Exercise material:
####################

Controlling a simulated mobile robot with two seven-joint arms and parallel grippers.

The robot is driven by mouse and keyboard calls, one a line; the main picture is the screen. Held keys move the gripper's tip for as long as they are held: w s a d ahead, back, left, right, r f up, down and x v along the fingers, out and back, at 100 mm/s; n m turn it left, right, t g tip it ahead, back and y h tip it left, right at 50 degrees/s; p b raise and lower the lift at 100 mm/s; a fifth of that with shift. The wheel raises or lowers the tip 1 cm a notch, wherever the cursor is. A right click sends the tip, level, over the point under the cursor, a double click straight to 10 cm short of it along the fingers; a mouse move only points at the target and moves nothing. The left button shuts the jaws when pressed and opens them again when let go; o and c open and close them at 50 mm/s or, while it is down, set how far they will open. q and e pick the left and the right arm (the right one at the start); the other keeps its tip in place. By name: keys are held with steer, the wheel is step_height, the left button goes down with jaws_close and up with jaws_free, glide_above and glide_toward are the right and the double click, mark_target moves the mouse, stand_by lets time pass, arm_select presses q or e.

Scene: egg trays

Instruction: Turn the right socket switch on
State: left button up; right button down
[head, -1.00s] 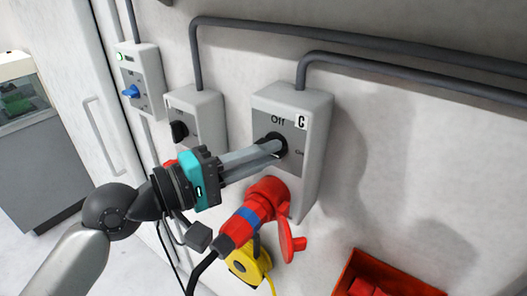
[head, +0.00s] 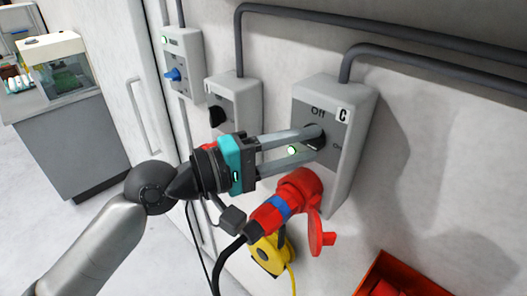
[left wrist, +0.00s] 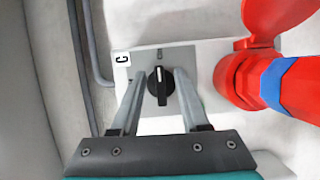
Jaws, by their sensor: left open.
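The right socket switch is a grey box (head: 354,140) marked C, with a black knob (head: 315,137) on its face. "Off" is printed above the knob and "On" to its right. In the left wrist view the knob (left wrist: 160,87) has a white line that lies upright, toward the side away from my gripper. My left gripper (head: 314,144) is open, its fingers apart on either side of the knob; contact cannot be told. A lit pale green lamp (head: 292,150) shows between the fingers. My right gripper is not in view.
A red plug (head: 290,200) with a cable sits below the box. A middle switch box (head: 245,100) and a box with a blue knob (head: 173,75) are to the left. A yellow item (head: 268,256) and red bin (head: 392,272) are lower down.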

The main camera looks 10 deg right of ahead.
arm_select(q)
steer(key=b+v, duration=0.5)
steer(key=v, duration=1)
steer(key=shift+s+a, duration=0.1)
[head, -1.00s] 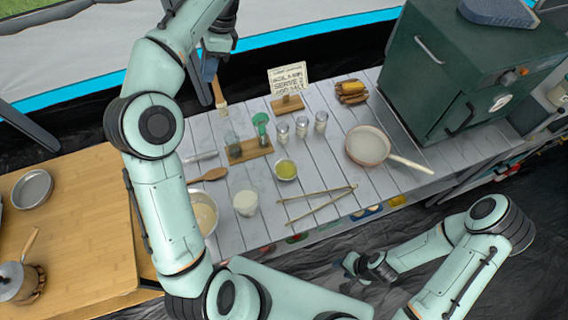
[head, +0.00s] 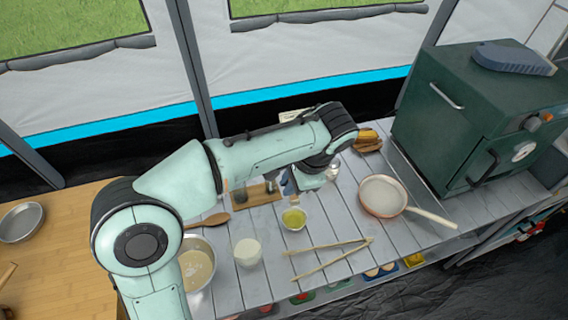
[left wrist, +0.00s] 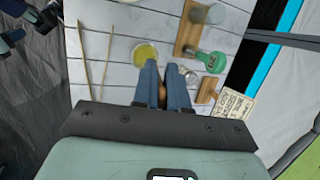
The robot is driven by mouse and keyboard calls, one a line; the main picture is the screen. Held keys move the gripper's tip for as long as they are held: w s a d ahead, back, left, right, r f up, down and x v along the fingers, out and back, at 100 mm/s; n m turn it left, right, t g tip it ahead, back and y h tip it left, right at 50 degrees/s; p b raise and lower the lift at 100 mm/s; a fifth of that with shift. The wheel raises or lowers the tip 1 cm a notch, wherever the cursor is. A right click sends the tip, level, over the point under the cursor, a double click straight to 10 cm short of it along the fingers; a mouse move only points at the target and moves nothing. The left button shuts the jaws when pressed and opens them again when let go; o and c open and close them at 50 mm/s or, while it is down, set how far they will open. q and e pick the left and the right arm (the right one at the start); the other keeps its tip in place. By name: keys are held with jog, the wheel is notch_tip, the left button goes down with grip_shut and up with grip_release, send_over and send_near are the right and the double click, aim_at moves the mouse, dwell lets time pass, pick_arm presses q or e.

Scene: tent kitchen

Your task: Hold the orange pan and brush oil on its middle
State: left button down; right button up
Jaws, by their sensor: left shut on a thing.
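The orange pan (head: 382,197) lies flat on the slatted table at the right, with a pale inside and its handle (head: 433,217) pointing to the lower right. My left gripper (head: 290,185) is just behind the small bowl of yellow oil (head: 294,218), left of the pan. In the left wrist view, its blue fingers (left wrist: 164,70) are shut on the brush (left wrist: 162,95), whose brown handle shows between them. The bristles are hidden. The oil bowl (left wrist: 145,54) is left of the fingers there.
A green oven (head: 480,120) stands behind the pan. A white cup (head: 248,252) and a batter bowl (head: 198,265) stand left. A wooden block with a green-topped item (left wrist: 208,60) and a sign (left wrist: 232,107) are near the gripper.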

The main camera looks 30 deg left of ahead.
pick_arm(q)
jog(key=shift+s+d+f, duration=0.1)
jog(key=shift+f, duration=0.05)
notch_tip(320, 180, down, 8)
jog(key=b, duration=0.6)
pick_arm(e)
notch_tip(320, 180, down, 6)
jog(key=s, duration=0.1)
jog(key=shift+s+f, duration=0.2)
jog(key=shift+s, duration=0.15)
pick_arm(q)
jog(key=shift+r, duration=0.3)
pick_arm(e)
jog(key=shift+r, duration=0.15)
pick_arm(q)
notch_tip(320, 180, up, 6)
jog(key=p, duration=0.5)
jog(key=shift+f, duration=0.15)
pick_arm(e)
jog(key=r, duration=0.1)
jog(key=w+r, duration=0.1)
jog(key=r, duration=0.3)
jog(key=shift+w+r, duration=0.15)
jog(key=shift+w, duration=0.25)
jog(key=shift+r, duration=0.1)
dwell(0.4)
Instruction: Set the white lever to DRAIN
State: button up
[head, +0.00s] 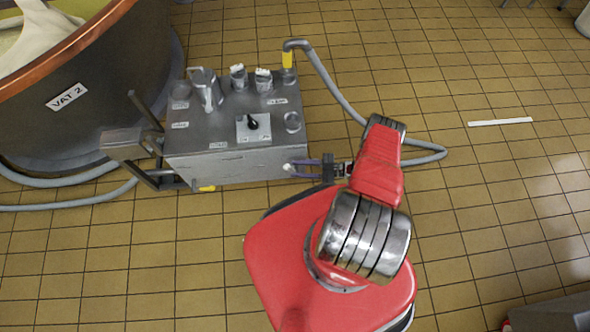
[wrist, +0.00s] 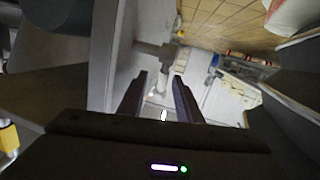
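The grey metal control box (head: 225,167) stands on the tiled floor beside the vat. A small pale tip (head: 287,168) shows at the lower right of its front face. It may be the white lever, but it is too small to be sure. My gripper (head: 294,168) is at that corner, with its two fingers around or just beside the tip. In the wrist view, my gripper (wrist: 160,76) has its fingers apart. A small white piece (wrist: 163,115) shows between them, and a grey stub (wrist: 155,50) lies beyond. No DRAIN label is readable.
Vat 2 (head: 85,105), copper-rimmed, stands at the left. On the box top are a metal jug-like part (head: 206,90) and a black knob (head: 252,124). A grey hose (head: 335,85) loops right of the box. A white strip (head: 500,122) lies on open floor.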

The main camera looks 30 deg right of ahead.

####################

Task details: Repeat everything in the records precisely. Images are excluded from the copy.

Answer to this task:
Controlling a simulated mobile robot with two seven-joint arms and parallel grippers.

The robot is driven by mouse and keyboard calls, one a line; the main picture is the screen. Held keys move the gripper's tip for as long as they are held: w s a d ahead, back, left, right, r f up, down and x v along the fingers, out and back, at 100 mm/s; n m turn it left, right, t g tip it ahead, back and y h tip it left, right at 50 degrees/s; p b raise and lower the lift at 100 mm/s; a fifth of that with shift. The wheel raises or lowers the tip 1 cm a notch, wherever the cursor is. A right click sends the tip, level, over the point under the cursor, a double click straight to 10 cm short of it along the fingers; a mouse move only points at the target and moves nothing. The left button shuts the jaws when pressed and opens them again when let go; o and c open and close them at 50 mm/s or, while it is down, set how far they will open. q and e pick the left and the right arm (the right one at the start); the other keeps its tip in place. By name: keys are held with steer, the wheel is step_height, the left button goes down with jaws_close and up with jaws_free, glide_above and glide_toward are the right and the double click, mark_target moves the mouse, stand_by lets time pass, arm_select presses q or e.

Scene: egg trays

Instruction: Turn the right socket switch on
State: left button up; right button down
[head, -1.00s] 
[head, +0.00s] 
[left wrist, +0.00s] 
Jaws, by their sensor: left open.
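The right socket switch is a grey box (head: 354,140) marked C, with a black knob (head: 315,137) on its face. "Off" is printed above the knob and "On" to its right. In the left wrist view the knob (left wrist: 160,87) has a white line that lies upright, toward the side away from my gripper. My left gripper (head: 314,144) is open, its fingers apart on either side of the knob; contact cannot be told. A lit pale green lamp (head: 292,150) shows between the fingers. My right gripper is not in view.
A red plug (head: 290,200) with a cable sits below the box. A middle switch box (head: 245,100) and a box with a blue knob (head: 173,75) are to the left. A yellow item (head: 268,256) and red bin (head: 392,272) are lower down.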

The main camera looks 10 deg right of ahead.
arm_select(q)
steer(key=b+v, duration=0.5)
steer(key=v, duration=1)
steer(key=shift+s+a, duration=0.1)
[head, -1.00s] 
[head, +0.00s] 
[left wrist, +0.00s] 
The robot is driven by mouse and keyboard calls, one a line; the main picture is the screen. Held keys move the gripper's tip for as long as they are held: w s a d ahead, back, left, right, r f up, down and x v along the fingers, out and back, at 100 mm/s; n m turn it left, right, t g tip it ahead, back and y h tip it left, right at 50 degrees/s; p b raise and lower the lift at 100 mm/s; a fifth of that with shift. The wheel raises or lowers the tip 1 cm a notch, wherever the cursor is. A right click sends the tip, level, over the point under the cursor, a double click straight to 10 cm short of it along the fingers; a mouse move only points at the target and moves nothing. The left button shuts the jaws when pressed and opens them again when let go; o and c open and close them at 50 mm/s or, while it is down, set how far they will open. q and e pick the left and the right arm (the right one at the start); the other keeps its tip in place. By name: keys are held with jog, the wheel is notch_tip, the left button goes down with grip_shut and up with grip_release, send_over and send_near are the right and the double click, aim_at moves the mouse, dwell lets time pass, pick_arm presses q or e.

Scene: tent kitchen

Your task: Hold the orange pan and brush oil on its middle
State: left button down; right button up
Jaws, by their sensor: left shut on a thing.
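The orange pan (head: 382,197) lies flat on the slatted table at the right, with a pale inside and its handle (head: 433,217) pointing to the lower right. My left gripper (head: 290,185) is just behind the small bowl of yellow oil (head: 294,218), left of the pan. In the left wrist view, its blue fingers (left wrist: 164,70) are shut on the brush (left wrist: 162,95), whose brown handle shows between them. The bristles are hidden. The oil bowl (left wrist: 145,54) is left of the fingers there.
A green oven (head: 480,120) stands behind the pan. A white cup (head: 248,252) and a batter bowl (head: 198,265) stand left. A wooden block with a green-topped item (left wrist: 208,60) and a sign (left wrist: 232,107) are near the gripper.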

The main camera looks 30 deg left of ahead.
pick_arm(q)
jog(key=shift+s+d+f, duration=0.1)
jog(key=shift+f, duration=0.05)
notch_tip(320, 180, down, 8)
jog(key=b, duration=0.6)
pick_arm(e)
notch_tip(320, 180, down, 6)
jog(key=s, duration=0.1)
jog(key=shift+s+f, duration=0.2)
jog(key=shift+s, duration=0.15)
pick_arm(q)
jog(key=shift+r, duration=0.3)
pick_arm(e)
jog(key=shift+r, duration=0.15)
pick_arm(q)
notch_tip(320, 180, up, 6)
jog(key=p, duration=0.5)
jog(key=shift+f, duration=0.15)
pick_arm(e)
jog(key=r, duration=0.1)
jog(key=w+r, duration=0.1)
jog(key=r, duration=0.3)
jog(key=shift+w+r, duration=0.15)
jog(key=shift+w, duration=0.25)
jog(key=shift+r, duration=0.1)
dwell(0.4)
Instruction: Set the white lever to DRAIN
State: button up
[head, +0.00s] 
[wrist, +0.00s] 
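The grey metal control box (head: 225,167) stands on the tiled floor beside the vat. A small pale tip (head: 287,168) shows at the lower right of its front face. It may be the white lever, but it is too small to be sure. My gripper (head: 294,168) is at that corner, with its two fingers around or just beside the tip. In the wrist view, my gripper (wrist: 160,76) has its fingers apart. A small white piece (wrist: 163,115) shows between them, and a grey stub (wrist: 155,50) lies beyond. No DRAIN label is readable.
Vat 2 (head: 85,105), copper-rimmed, stands at the left. On the box top are a metal jug-like part (head: 206,90) and a black knob (head: 252,124). A grey hose (head: 335,85) loops right of the box. A white strip (head: 500,122) lies on open floor.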

The main camera looks 30 deg right of ahead.

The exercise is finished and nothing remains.